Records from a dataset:
....

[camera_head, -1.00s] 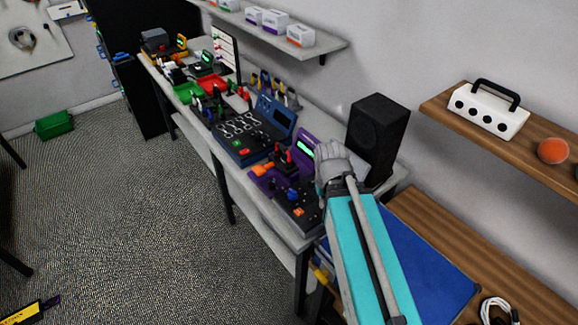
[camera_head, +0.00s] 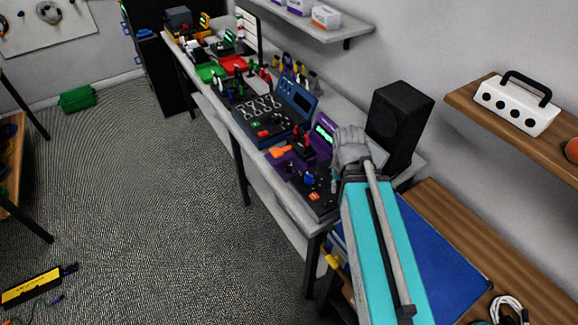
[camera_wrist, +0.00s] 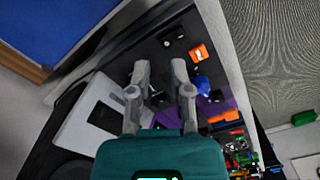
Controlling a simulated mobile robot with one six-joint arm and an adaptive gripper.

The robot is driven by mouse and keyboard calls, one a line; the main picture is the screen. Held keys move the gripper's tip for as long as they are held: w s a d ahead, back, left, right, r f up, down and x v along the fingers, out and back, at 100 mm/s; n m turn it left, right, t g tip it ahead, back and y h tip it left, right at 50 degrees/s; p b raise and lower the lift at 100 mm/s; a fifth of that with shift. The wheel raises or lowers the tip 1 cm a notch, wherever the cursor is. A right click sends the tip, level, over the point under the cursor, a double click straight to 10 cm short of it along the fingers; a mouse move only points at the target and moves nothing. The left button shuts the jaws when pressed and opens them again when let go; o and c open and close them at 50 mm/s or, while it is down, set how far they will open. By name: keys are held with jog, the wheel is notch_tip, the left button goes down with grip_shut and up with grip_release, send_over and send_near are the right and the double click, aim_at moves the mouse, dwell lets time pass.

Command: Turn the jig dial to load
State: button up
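A purple jig (camera_head: 284,163) with a black panel (camera_head: 322,197) sits at the near end of the bench. It bears a blue knob (camera_head: 308,178), an orange part (camera_head: 279,151) and a lit green display (camera_head: 324,131). The blue knob also shows in the wrist view (camera_wrist: 202,82), right of my gripper, beside an orange block (camera_wrist: 200,52) and a black knob (camera_wrist: 172,35). I cannot tell which part is the dial. My gripper (camera_wrist: 160,68) is open above the panel, its fingers apart. A dark part shows between them, apparently not gripped. In the head view my arm hides the fingertips.
A black speaker (camera_head: 398,125) stands close behind my gripper. A pale box (camera_wrist: 97,118) lies left of it in the wrist view. A dark blue console (camera_head: 272,108) stands farther along the bench. A wooden shelf (camera_head: 470,97) juts out at right. The floor left of the bench is mostly clear.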

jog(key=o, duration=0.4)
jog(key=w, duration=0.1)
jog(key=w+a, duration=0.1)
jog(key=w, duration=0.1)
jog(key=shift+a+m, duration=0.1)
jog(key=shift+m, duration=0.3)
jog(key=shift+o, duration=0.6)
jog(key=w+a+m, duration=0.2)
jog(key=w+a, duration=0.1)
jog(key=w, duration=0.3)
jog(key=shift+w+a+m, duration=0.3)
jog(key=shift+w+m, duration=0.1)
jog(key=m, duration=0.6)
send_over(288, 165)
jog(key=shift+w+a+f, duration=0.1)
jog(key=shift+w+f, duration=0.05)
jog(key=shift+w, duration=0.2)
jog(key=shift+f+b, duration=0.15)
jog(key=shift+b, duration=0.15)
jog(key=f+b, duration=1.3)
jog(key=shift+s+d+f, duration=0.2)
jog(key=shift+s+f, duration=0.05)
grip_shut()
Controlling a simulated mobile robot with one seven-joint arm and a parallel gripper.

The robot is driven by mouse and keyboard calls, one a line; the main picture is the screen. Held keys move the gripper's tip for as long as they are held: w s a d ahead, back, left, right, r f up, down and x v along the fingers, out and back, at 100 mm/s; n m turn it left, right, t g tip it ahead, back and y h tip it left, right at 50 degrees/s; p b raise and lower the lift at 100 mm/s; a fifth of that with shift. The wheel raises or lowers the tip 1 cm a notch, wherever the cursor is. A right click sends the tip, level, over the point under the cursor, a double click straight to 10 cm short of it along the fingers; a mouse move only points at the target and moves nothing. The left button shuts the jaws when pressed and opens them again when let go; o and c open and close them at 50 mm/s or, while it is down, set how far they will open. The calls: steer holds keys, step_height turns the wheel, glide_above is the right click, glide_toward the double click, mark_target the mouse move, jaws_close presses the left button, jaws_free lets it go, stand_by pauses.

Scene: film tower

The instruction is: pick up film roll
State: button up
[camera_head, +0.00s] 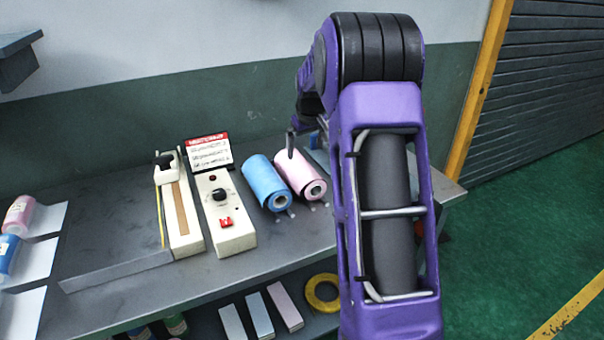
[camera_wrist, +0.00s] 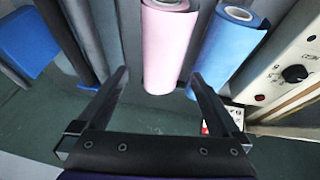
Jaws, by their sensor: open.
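A pink film roll (camera_head: 300,175) and a blue film roll (camera_head: 267,182) lie side by side on the grey bench, right of a cream control box. In the wrist view the pink roll (camera_wrist: 169,45) is at upper centre and the blue roll (camera_wrist: 227,45) is right of it. My gripper (camera_wrist: 158,80) is open and empty. Its fingertips point toward the pink roll, with one finger on each side of the roll's lower end in the picture. I cannot tell the height above it. In the head view my purple arm hides most of the gripper; one dark finger shows beside the pink roll.
The cream control box (camera_head: 222,208) with a black knob and a cream sealer (camera_head: 179,205) stand left of the rolls. A red and white sign (camera_head: 208,152) stands behind. Bottles stand on the far left. A yellow tape ring (camera_head: 323,293) lies on the lower shelf. The bench's front left is bare.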

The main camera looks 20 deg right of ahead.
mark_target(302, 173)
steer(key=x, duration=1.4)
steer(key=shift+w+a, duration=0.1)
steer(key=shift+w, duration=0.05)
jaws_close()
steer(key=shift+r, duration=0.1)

....

Choose all lines containing the string "Controlling" and copy them out.

• **FINISHED TASK**:
Controlling a simulated mobile robot with one six-joint arm and an adaptive gripper.
Controlling a simulated mobile robot with one seven-joint arm and a parallel gripper.

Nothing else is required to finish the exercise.